Available: New and Used

    Life is just a little too strange for Damara. She has the supernatural ability to make other people's dreams, fantasies, and thoughts turn into reality.  The problem is she has no control over  how her power manifests.   When her old boyfriend comes to town, Damara loses the ability to block her power and the wishes of her neighbors on Pandora Drive start to come true with deadly results.  Pandora Drive is a clever story . Its greatest strength is Waggoner's depiction of the residents of Pandora Drive. It is easy to imagine these people in your own neighborhood.  Kenneth, an older man who has an unhealthy sex drive, adds a disturbing element to the story when his fantasies lead to rather nasty scenes of sexual violence.  It is a vicious add in to a series of horrific events caused by the thoughts of the various neighbors.  Reading this book will get you thinking about what really goes on inside the heads of your own neighbors.   Contains: Scene of rape, violence, and gore.


The Attraction by Douglas Clegg

Leisure Books, April 4, 2006

ISBN: 0843954116

Available: New and Used

    Two enjoyable little stories in one book. The primary story is the titled The Attraction which is about a group of college kids taking a spring break drive to California only to get lost in the desert where they come upon a small gas station that has an attraction of an ancient small mummy.  They end up stealing the mummy and accidentally reanimating it and it proceeds to attack the group.  The story is well written old fashion monster story it is relatively short, but of the appropriate length to tell the tale. Clegg is an excellent writer and is able to flesh out his characters so that when the carnage starts you care about the victims.  Clegg includes the novella Necromancer which tells of the introduction of one of the occult to the patriarch of the Gravesend family a solid entry to the Harrow House series. Contains: Violence and scene of rape. 
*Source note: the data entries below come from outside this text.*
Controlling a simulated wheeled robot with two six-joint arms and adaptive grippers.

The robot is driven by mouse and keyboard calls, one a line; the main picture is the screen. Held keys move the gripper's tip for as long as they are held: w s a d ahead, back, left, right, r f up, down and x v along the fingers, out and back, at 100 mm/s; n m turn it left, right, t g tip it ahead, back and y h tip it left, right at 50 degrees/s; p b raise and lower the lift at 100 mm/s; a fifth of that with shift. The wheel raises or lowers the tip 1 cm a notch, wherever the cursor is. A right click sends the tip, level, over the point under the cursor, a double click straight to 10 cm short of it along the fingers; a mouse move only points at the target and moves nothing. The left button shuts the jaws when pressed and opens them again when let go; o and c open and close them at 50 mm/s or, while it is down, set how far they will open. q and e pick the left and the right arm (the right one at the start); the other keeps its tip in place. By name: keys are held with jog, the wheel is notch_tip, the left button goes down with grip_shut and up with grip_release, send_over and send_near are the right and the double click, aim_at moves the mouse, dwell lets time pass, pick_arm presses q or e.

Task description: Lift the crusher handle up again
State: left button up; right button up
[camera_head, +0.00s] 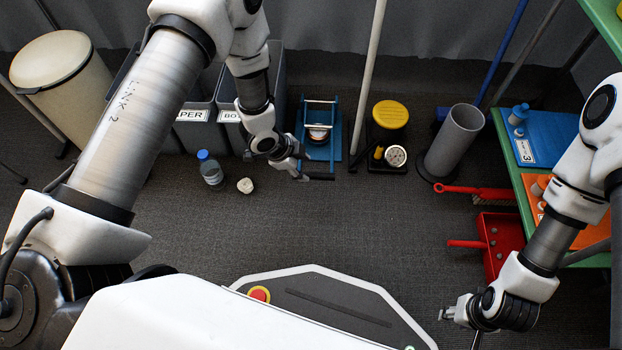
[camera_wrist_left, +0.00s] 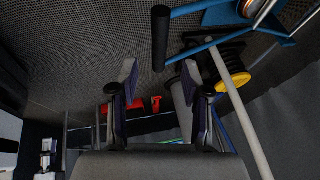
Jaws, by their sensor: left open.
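The blue crusher (camera_head: 336,148) stands on the floor at the back middle, with a round metal-looking piece in its frame. Its black handle grip (camera_head: 318,177) is low, at the front near the floor. In the left wrist view the black grip (camera_wrist_left: 160,45) sits on a blue lever, just beyond the gap between my fingertips. My left gripper (camera_head: 303,174) is open and empty, beside the left end of the grip; it also shows in the left wrist view (camera_wrist_left: 160,82). My right gripper (camera_head: 446,313) hangs far off at the lower right; its fingers are too small to judge.
A red dustpan (camera_head: 500,240) lies right. The middle floor is clear.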

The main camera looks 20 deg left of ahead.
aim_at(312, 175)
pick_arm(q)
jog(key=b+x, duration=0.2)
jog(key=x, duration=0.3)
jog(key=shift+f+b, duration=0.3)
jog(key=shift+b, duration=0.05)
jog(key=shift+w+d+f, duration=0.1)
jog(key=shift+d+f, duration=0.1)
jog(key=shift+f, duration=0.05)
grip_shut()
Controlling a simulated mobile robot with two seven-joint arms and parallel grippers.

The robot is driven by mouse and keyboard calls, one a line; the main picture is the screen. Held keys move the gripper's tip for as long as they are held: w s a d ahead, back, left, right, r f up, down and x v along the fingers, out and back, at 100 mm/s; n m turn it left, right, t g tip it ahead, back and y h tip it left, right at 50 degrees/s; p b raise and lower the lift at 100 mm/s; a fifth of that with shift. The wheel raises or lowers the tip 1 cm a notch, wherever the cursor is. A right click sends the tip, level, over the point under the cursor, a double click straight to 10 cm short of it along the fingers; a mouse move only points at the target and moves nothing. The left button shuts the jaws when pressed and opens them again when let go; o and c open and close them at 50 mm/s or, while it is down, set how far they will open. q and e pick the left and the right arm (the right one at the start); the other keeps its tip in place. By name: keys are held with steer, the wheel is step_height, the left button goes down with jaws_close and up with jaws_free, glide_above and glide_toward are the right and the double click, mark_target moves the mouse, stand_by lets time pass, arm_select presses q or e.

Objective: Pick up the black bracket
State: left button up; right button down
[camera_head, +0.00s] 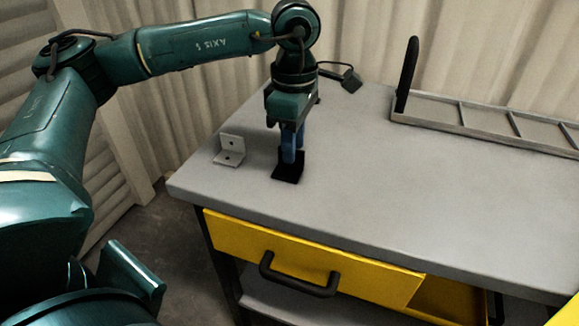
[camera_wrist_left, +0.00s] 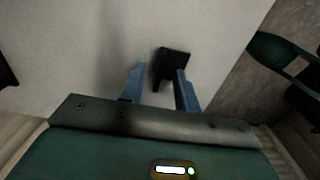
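The black bracket (camera_head: 287,174) sits on the grey bench top near its left end, directly under my left gripper. My left gripper (camera_head: 291,150) points down, and its blue fingers reach the bracket and hide part of it in the head view. In the left wrist view my left gripper (camera_wrist_left: 160,86) has its two blue fingers apart. The bracket (camera_wrist_left: 173,64) is at the fingertips, with its upright part between them, nearer the right finger. A gap shows between the bracket and the left finger. My right gripper is not in view.
A grey metal bracket (camera_head: 230,150) stands just left of the black one on the bench top (camera_head: 400,195). A metal rack (camera_head: 485,118) with a tall black upright (camera_head: 407,70) lies at the back right. The bench's middle is clear. A yellow drawer (camera_head: 240,238) is below.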

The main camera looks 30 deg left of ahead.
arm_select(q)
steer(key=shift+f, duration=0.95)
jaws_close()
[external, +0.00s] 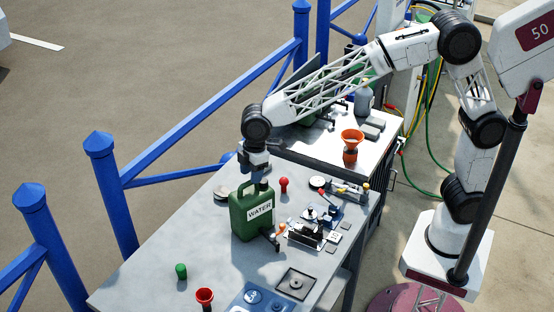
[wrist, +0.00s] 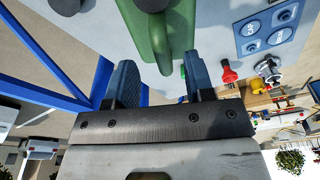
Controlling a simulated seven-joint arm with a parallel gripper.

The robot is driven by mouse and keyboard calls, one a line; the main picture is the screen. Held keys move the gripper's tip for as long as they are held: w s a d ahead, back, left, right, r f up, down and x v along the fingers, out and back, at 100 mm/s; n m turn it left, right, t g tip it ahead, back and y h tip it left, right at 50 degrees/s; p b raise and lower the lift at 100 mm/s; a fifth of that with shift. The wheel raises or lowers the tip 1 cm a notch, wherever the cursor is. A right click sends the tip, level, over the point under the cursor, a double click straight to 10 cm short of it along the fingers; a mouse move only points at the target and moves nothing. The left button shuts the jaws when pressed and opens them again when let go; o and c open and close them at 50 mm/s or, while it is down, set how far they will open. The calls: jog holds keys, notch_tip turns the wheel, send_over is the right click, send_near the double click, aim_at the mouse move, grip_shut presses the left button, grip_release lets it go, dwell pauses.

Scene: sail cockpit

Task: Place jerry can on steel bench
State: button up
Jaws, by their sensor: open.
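The green jerry can (external: 252,222), labelled WATER, stands upright on the near grey-topped bench (external: 215,255). My gripper (external: 253,174) is directly above the can, pointing down at its top handle. In the wrist view my gripper (wrist: 160,68) is open, with the can's green handle (wrist: 158,35) showing between the two fingers or just past their tips. I cannot tell whether either finger touches it. A second bench (external: 300,150) with a light metallic top stands behind the near one. I cannot tell from looks alone which is the steel bench.
An orange funnel (external: 352,137) stands on the far bench near grey blocks. Right of the can are a red piece (external: 284,185) and small fixtures (external: 308,233). Blue railings (external: 110,190) run along the left.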

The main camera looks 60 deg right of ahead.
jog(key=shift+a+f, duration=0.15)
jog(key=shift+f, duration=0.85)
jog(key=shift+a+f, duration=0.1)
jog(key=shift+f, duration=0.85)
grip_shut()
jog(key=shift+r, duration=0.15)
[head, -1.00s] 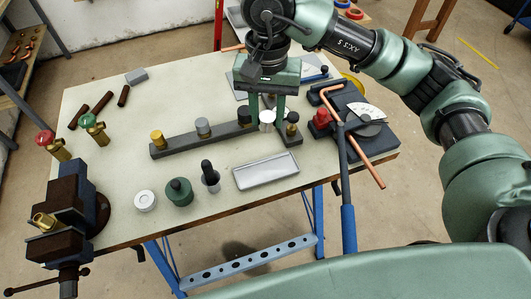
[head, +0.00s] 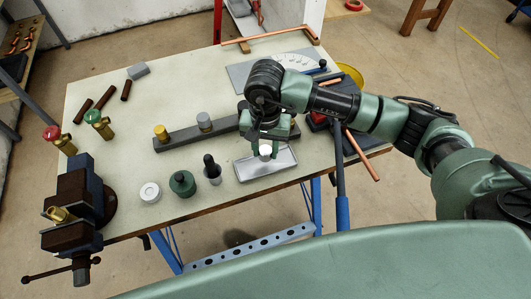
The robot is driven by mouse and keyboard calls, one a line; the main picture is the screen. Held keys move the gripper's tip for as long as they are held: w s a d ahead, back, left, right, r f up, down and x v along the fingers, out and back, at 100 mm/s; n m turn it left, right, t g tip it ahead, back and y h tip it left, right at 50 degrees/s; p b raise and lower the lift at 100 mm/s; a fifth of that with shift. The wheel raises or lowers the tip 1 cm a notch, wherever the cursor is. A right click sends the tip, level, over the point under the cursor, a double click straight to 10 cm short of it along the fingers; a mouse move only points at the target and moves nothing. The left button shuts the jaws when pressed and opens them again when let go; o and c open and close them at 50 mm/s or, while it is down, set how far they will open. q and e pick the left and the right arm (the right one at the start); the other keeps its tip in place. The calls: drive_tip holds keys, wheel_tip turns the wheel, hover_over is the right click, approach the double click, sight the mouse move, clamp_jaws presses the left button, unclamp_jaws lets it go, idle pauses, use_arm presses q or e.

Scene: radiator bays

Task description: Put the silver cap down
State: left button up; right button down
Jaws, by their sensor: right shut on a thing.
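My right gripper (head: 265,152) points down over the shallow grey metal tray (head: 268,173) near the front edge of the bench. It is shut on the silver cap (head: 265,149), whose pale round top shows between the fingers. The cap is over the back part of the tray. I cannot tell whether it touches the tray floor. The rest of the tray is empty. My left gripper is not in view.
Left of the tray stand a black-handled tool (head: 211,168), a green round pot (head: 182,183) and a white ring (head: 150,192). Behind is a dark rail (head: 183,134) with a brass cap (head: 161,132) and a grey cap (head: 204,121). A vise (head: 75,205) is at front left.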

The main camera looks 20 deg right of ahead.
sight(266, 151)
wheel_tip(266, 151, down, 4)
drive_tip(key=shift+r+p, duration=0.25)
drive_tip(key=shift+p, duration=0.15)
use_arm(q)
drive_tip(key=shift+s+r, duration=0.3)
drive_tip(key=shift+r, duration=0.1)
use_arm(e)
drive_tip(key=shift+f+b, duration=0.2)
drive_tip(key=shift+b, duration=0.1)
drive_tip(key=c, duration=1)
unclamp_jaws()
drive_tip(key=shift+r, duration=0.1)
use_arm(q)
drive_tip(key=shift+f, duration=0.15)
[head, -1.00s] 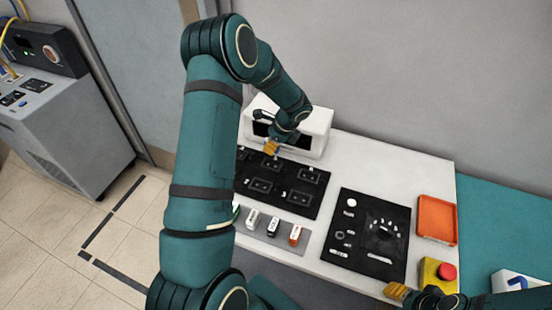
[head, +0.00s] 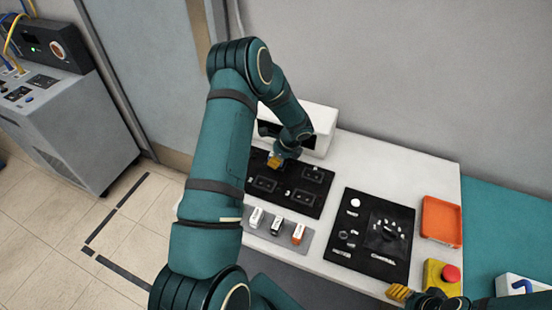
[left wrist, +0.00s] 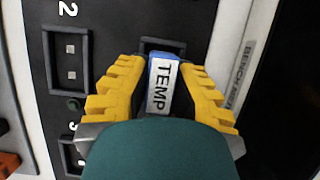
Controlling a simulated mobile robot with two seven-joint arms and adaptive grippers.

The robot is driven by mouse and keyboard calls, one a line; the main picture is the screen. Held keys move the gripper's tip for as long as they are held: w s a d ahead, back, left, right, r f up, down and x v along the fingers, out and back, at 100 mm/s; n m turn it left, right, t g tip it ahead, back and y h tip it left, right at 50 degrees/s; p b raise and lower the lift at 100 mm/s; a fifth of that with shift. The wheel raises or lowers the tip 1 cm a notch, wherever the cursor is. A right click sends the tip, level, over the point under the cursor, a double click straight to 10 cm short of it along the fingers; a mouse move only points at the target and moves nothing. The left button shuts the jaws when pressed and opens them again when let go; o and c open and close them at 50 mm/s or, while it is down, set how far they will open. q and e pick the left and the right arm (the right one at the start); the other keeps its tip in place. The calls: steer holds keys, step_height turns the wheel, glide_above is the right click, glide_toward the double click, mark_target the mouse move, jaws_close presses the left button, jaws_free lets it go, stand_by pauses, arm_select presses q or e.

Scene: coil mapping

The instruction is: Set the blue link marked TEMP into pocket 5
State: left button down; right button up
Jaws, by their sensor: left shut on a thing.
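The blue link marked TEMP (left wrist: 163,85) shows between the yellow fingers of my left gripper (left wrist: 160,97) in the left wrist view. The gripper is shut on it, with its white label facing the camera. A pocket (left wrist: 163,44) on the black board lies just beyond and partly under the link; its number is hidden. Pocket 2 (left wrist: 67,60) is empty beside it. In the head view my left gripper (head: 274,161) is low over the board's back row. I cannot tell whether the link touches the board. My right gripper (head: 398,292) is at the bottom right, its opening unclear.
A grey rack (head: 277,230) holds white, black and orange-topped links in front of the board. A white housing (head: 322,120) stands close behind the left gripper. A dial panel (head: 370,235), orange tray (head: 441,221) and red button (head: 451,273) are to the right.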

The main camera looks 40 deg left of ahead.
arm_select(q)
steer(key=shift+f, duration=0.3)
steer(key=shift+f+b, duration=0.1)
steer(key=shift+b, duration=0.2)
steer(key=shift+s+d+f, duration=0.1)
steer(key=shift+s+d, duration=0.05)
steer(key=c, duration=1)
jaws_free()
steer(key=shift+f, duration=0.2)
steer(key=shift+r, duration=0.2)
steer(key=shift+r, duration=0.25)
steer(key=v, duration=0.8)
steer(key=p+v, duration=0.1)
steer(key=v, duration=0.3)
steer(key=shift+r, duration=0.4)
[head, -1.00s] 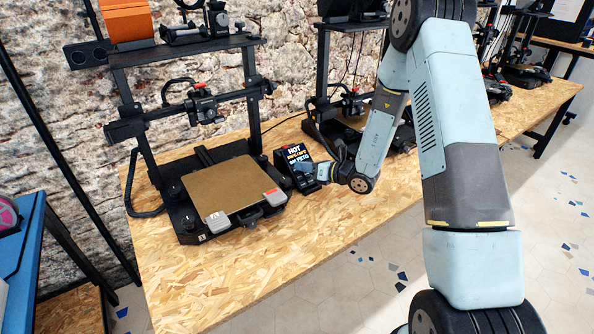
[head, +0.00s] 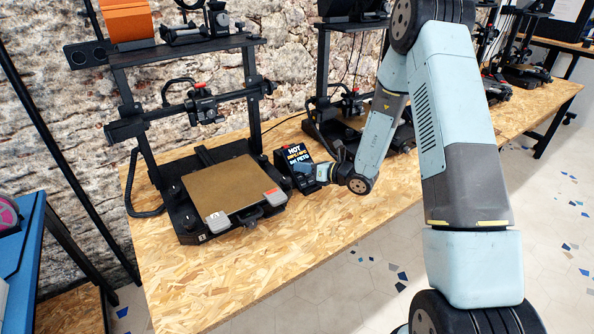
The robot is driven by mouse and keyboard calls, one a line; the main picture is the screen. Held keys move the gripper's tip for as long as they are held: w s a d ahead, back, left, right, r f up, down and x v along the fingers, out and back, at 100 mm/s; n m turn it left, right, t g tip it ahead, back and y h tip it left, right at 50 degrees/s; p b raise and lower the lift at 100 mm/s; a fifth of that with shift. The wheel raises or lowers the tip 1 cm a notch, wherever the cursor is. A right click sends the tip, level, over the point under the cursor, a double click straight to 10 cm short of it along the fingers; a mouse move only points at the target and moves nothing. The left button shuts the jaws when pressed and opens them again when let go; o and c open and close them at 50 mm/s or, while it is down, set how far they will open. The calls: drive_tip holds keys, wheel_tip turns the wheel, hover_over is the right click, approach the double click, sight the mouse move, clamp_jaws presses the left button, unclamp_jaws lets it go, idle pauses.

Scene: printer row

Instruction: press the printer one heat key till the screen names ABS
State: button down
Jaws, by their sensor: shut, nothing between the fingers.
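Printer one (head: 228,190) stands at the near left of the bench, with a tan bed and a small label on its front corner. Its dark screen box (head: 297,160) sits at the printer's right side. The screen reads HOT in white on top, a yellow line under it, and a white bottom line that looks like PETG but is too small to be sure. My gripper (head: 323,173) is shut and empty, just at the right side of the screen box. I cannot tell whether it touches the box. The heat key cannot be made out.
A second printer (head: 352,125) stands behind my arm, with more printers (head: 520,72) farther along the bench. The wooden bench (head: 250,270) is clear in front of printer one. A stone wall (head: 60,120) is close behind.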

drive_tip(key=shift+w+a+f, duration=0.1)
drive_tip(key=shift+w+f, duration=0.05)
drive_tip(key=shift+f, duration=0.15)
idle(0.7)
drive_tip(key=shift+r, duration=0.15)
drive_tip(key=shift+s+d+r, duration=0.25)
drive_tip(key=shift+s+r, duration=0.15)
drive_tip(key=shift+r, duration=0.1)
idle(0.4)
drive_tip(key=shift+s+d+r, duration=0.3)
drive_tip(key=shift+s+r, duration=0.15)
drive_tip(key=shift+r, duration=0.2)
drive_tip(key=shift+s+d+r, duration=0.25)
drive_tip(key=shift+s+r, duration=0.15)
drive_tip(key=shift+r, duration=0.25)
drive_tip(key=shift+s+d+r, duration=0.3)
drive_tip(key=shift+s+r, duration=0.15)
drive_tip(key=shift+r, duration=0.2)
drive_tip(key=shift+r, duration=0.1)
Nightmare House by Douglas Clegg
Leisure Books, May 1, 2004
ISBN: 084395177X

Available: New and Used
    Nothing like a good old haunted house story. The book is set in the 1920s. Ethan Gravesend inherits Harrow House, a mansion, from his great-grandfather. As soon as he arrives he finds that he is besieged by the supernatural. He dedicates himself to finding out the secret of Harrow House, which will change his life forever.  This is my first exposure to Douglas Clegg's writing and I am very impressed, he has a talent for creating a creepy atmosphere and his use of imagry keeps you glued to the story.  The book is a prequel to Mischief (2000) and The Infinite (2001), the other two books in the Harrow House series. A good fun read that goes by quickly. Contains: Violence.

Demons by John Shirley
Del Rey, February, 2002
ISBN: 034544647X
    Demons tells the tale of a struggle between a group of rich corporate types who are causing industrial accidents with mass casualties in order to summon forth demons from another dimension and harness their powers to obtain immortality, and a group of mystics who seek the betterment of mankind and who are out to oppose them. This is a fascinating little apocalyptic type story that feels like it could have been made a little shorter.  It is one of the more interesting end of the world stories that I read in a long time.   Contains some gore,  a little sex.

Darkfall by Stephen Laws
Leisure Books, May, 2003
ISBN: 0843952180
    Stephen Laws presents an excellent tale of the horror that occurs when a special type of thunderstorm, known as Darkfall, strikes an office building where the occupants are having a Christmas party. When lightning strikes the building, the occupants disappear and it is up to local constable to find out what happened to the occupants and survive the Darkfall storm. Laws writes a very tight and well paced story that keeps you turning the pages to see what happens next. This is another recommended read. Contains violence.

Orangefield by Al Sarrantonio

Cemetery Dance, 2003


    In the little town of Orangefield, bloody and terrible events seem to occur every Halloween, inspired by Samhain, the Celtic Lord of Death.  This Halloween, Samhain is once again looking to spread death in Orangefield, using some of the residents as his tools.   Orangefield is a character driven book and Al Sarrantonio makes the characters come to life for the reader. It is the seduction and manipulation of these residents of Orangefield by Samhain that is so fascinating to read as he drives them to murder and suicide.  Orangefield becomes a setting for other Sarrantonio's books and novellas such as The Hornets and  Pumpkin Boy.  I would recommend Orangefield and look forward to reading more of the Orangefield set books. Contains violence and suicide. 


Messenger by Edward Lee

Leisure Horror, 2004

ISBN: 0843952040

     In Messenger, the fallen angel Aldezhor who is the messenger for the Devil has come to the post office in the little town of Danelleton, Florida.  There Aldezhor drives the staff postal (oh  I had to put the horrid pun in, I had to) inspiring them to go on killing sprees and commit suicide when their job is done. It is up to the head of the post office Jane Ryan to discover what is happening before she falls victim to the Messenger. Lee put together a very intense story that moves along very quickly.  The story contains a number of scenes of sexual violence and gore.  I would encourage librarians to be cautious when recommending this book, Lee while a talented writer tends to write his tales with graphic sex and violence.  Readers who enjoy Richard Laymon probably enjoy Lee's books.